▸ Written request: Give every line of the material again, exactly as written.

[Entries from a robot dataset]
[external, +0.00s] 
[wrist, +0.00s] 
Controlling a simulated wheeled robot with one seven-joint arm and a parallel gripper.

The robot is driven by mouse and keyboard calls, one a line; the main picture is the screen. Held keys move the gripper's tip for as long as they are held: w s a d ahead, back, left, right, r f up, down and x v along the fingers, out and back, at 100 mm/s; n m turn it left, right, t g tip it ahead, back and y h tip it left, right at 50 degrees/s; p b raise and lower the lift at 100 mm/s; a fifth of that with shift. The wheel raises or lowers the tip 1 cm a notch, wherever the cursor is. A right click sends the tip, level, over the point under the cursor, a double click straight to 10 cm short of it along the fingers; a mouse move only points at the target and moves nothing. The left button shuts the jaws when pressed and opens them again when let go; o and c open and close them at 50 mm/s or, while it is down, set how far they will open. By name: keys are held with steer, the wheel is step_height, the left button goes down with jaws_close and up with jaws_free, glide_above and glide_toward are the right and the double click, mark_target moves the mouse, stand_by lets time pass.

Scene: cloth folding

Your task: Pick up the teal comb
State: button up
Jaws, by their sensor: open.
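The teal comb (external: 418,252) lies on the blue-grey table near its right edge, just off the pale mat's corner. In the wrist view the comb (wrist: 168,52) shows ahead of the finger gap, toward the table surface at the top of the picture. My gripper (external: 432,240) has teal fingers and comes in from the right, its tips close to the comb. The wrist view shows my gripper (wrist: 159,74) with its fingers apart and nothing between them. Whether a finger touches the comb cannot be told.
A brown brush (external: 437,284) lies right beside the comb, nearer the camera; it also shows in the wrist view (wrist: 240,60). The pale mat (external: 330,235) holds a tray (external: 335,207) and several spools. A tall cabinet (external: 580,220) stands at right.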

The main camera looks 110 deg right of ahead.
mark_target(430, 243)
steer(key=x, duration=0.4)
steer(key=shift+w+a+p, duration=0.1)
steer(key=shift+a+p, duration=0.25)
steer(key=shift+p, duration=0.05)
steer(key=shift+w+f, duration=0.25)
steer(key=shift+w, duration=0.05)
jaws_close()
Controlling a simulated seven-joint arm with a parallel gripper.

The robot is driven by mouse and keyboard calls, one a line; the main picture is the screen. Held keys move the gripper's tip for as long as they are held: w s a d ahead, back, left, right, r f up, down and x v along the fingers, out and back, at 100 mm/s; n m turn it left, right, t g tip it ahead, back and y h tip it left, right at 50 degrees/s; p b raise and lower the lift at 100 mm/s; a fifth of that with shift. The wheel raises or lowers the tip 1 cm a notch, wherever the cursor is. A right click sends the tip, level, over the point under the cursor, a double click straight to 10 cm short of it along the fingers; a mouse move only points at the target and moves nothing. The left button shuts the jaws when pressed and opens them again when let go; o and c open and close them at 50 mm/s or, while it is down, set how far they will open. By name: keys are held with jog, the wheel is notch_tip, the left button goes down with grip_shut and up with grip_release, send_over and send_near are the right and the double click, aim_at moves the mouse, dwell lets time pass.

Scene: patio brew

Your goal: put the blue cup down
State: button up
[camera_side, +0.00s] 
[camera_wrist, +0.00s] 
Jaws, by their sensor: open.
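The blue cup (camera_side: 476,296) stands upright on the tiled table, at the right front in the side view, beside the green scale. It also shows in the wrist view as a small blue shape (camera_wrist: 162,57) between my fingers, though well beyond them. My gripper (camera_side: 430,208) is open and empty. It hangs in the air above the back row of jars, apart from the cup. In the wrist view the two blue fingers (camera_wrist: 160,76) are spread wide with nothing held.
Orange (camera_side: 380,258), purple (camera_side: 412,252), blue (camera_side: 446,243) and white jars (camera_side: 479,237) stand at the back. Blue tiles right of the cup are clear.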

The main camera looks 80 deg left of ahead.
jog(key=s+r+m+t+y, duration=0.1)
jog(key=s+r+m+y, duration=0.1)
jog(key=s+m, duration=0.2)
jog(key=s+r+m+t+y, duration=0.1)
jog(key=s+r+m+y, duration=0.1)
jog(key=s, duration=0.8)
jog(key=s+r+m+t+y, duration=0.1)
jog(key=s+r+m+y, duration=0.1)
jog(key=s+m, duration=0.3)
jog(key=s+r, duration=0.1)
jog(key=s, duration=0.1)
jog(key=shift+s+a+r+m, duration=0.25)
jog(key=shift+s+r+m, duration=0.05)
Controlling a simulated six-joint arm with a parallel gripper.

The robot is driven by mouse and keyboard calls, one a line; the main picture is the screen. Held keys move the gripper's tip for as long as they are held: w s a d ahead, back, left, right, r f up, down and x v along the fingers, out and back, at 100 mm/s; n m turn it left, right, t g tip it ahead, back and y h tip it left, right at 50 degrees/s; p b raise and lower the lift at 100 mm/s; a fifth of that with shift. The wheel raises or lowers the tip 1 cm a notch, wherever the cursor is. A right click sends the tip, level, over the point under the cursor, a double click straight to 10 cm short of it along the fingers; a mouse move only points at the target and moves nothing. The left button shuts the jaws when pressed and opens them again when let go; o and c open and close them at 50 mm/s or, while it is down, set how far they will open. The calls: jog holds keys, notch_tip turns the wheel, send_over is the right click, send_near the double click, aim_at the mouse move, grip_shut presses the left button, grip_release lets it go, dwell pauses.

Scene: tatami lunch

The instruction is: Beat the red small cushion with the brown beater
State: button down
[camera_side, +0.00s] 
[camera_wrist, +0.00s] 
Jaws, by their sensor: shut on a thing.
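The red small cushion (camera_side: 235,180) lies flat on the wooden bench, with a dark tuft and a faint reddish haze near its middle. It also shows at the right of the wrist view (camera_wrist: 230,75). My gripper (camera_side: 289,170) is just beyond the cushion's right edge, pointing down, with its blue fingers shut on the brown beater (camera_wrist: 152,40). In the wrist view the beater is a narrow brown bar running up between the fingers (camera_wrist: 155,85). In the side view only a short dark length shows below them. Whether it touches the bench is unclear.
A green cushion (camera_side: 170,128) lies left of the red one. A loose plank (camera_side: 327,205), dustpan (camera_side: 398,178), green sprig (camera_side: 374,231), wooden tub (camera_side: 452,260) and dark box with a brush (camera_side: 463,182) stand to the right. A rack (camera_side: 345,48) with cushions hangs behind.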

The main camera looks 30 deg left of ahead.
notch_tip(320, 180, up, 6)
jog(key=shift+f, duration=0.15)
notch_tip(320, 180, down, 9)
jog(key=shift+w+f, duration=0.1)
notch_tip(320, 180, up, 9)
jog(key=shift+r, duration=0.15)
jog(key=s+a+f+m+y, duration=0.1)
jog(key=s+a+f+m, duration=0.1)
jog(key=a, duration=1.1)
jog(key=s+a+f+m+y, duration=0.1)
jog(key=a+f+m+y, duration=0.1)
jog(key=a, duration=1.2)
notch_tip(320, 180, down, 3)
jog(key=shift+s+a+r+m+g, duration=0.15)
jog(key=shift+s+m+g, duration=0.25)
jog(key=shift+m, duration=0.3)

▸ Task solution:
[external, +0.00s] 
[wrist, +0.00s] 
Controlling a simulated wheeled robot with one seven-joint arm and a parallel gripper.

The robot is driven by mouse and keyboard calls, one a line; the main picture is the screen. Held keys move the gripper's tip for as long as they are held: w s a d ahead, back, left, right, r f up, down and x v along the fingers, out and back, at 100 mm/s; n m turn it left, right, t g tip it ahead, back and y h tip it left, right at 50 degrees/s; p b raise and lower the lift at 100 mm/s; a fifth of that with shift. The wheel raises or lowers the tip 1 cm a notch, wherever the cursor is. A right click sends the tip, level, over the point under the cursor, a double click straight to 10 cm short of it along the fingers; a mouse move only points at the target and moves nothing. The left button shuts the jaws when pressed and opens them again when let go; o and c open and close them at 50 mm/s or, while it is down, set how far they will open. By name: keys are held with steer, the wheel is step_height, the left button goes down with jaws_close and up with jaws_free, glide_above and glide_toward are the right and the double click, mark_target moves the mouse, stand_by lets time pass.

Scene: cloth folding

Your task: Pick up the teal comb
State: button up
Jaws, by their sensor: open.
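The teal comb (external: 418,252) lies on the blue-grey table near its right edge, just off the pale mat's corner. In the wrist view the comb (wrist: 168,52) shows ahead of the finger gap, toward the table surface at the top of the picture. My gripper (external: 432,240) has teal fingers and comes in from the right, its tips close to the comb. The wrist view shows my gripper (wrist: 159,74) with its fingers apart and nothing between them. Whether a finger touches the comb cannot be told.
A brown brush (external: 437,284) lies right beside the comb, nearer the camera; it also shows in the wrist view (wrist: 240,60). The pale mat (external: 330,235) holds a tray (external: 335,207) and several spools. A tall cabinet (external: 580,220) stands at right.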

The main camera looks 110 deg right of ahead.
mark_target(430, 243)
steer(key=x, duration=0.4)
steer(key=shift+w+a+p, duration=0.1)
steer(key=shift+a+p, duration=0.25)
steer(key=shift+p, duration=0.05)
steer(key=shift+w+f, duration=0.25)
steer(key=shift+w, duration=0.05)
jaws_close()
Controlling a simulated seven-joint arm with a parallel gripper.

The robot is driven by mouse and keyboard calls, one a line; the main picture is the screen. Held keys move the gripper's tip for as long as they are held: w s a d ahead, back, left, right, r f up, down and x v along the fingers, out and back, at 100 mm/s; n m turn it left, right, t g tip it ahead, back and y h tip it left, right at 50 degrees/s; p b raise and lower the lift at 100 mm/s; a fifth of that with shift. The wheel raises or lowers the tip 1 cm a notch, wherever the cursor is. A right click sends the tip, level, over the point under the cursor, a double click straight to 10 cm short of it along the fingers; a mouse move only points at the target and moves nothing. The left button shuts the jaws when pressed and opens them again when let go; o and c open and close them at 50 mm/s or, while it is down, set how far they will open. By name: keys are held with jog, the wheel is notch_tip, the left button goes down with grip_shut and up with grip_release, send_over and send_near are the right and the double click, aim_at moves the mouse, dwell lets time pass.

Scene: patio brew

Your goal: put the blue cup down
State: button up
[camera_side, +0.00s] 
[camera_wrist, +0.00s] 
Jaws, by their sensor: open.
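The blue cup (camera_side: 476,296) stands upright on the tiled table, at the right front in the side view, beside the green scale. It also shows in the wrist view as a small blue shape (camera_wrist: 162,57) between my fingers, though well beyond them. My gripper (camera_side: 430,208) is open and empty. It hangs in the air above the back row of jars, apart from the cup. In the wrist view the two blue fingers (camera_wrist: 160,76) are spread wide with nothing held.
Orange (camera_side: 380,258), purple (camera_side: 412,252), blue (camera_side: 446,243) and white jars (camera_side: 479,237) stand at the back. Blue tiles right of the cup are clear.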

The main camera looks 80 deg left of ahead.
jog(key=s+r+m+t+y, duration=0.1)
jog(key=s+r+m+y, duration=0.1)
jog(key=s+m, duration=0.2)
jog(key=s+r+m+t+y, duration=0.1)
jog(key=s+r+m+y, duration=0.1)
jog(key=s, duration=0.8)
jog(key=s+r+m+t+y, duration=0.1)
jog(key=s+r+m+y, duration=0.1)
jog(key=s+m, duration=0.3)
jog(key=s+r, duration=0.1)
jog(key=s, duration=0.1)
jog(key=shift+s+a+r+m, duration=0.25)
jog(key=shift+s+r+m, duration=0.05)
Controlling a simulated six-joint arm with a parallel gripper.

The robot is driven by mouse and keyboard calls, one a line; the main picture is the screen. Held keys move the gripper's tip for as long as they are held: w s a d ahead, back, left, right, r f up, down and x v along the fingers, out and back, at 100 mm/s; n m turn it left, right, t g tip it ahead, back and y h tip it left, right at 50 degrees/s; p b raise and lower the lift at 100 mm/s; a fifth of that with shift. The wheel raises or lowers the tip 1 cm a notch, wherever the cursor is. A right click sends the tip, level, over the point under the cursor, a double click straight to 10 cm short of it along the fingers; a mouse move only points at the target and moves nothing. The left button shuts the jaws when pressed and opens them again when let go; o and c open and close them at 50 mm/s or, while it is down, set how far they will open. The calls: jog holds keys, notch_tip turns the wheel, send_over is the right click, send_near the double click, aim_at the mouse move, grip_shut presses the left button, grip_release lets it go, dwell pauses.

Scene: tatami lunch

The instruction is: Beat the red small cushion with the brown beater
State: button down
[camera_side, +0.00s] 
[camera_wrist, +0.00s] 
Jaws, by their sensor: shut on a thing.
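The red small cushion (camera_side: 235,180) lies flat on the wooden bench, with a dark tuft and a faint reddish haze near its middle. It also shows at the right of the wrist view (camera_wrist: 230,75). My gripper (camera_side: 289,170) is just beyond the cushion's right edge, pointing down, with its blue fingers shut on the brown beater (camera_wrist: 152,40). In the wrist view the beater is a narrow brown bar running up between the fingers (camera_wrist: 155,85). In the side view only a short dark length shows below them. Whether it touches the bench is unclear.
A green cushion (camera_side: 170,128) lies left of the red one. A loose plank (camera_side: 327,205), dustpan (camera_side: 398,178), green sprig (camera_side: 374,231), wooden tub (camera_side: 452,260) and dark box with a brush (camera_side: 463,182) stand to the right. A rack (camera_side: 345,48) with cushions hangs behind.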

The main camera looks 30 deg left of ahead.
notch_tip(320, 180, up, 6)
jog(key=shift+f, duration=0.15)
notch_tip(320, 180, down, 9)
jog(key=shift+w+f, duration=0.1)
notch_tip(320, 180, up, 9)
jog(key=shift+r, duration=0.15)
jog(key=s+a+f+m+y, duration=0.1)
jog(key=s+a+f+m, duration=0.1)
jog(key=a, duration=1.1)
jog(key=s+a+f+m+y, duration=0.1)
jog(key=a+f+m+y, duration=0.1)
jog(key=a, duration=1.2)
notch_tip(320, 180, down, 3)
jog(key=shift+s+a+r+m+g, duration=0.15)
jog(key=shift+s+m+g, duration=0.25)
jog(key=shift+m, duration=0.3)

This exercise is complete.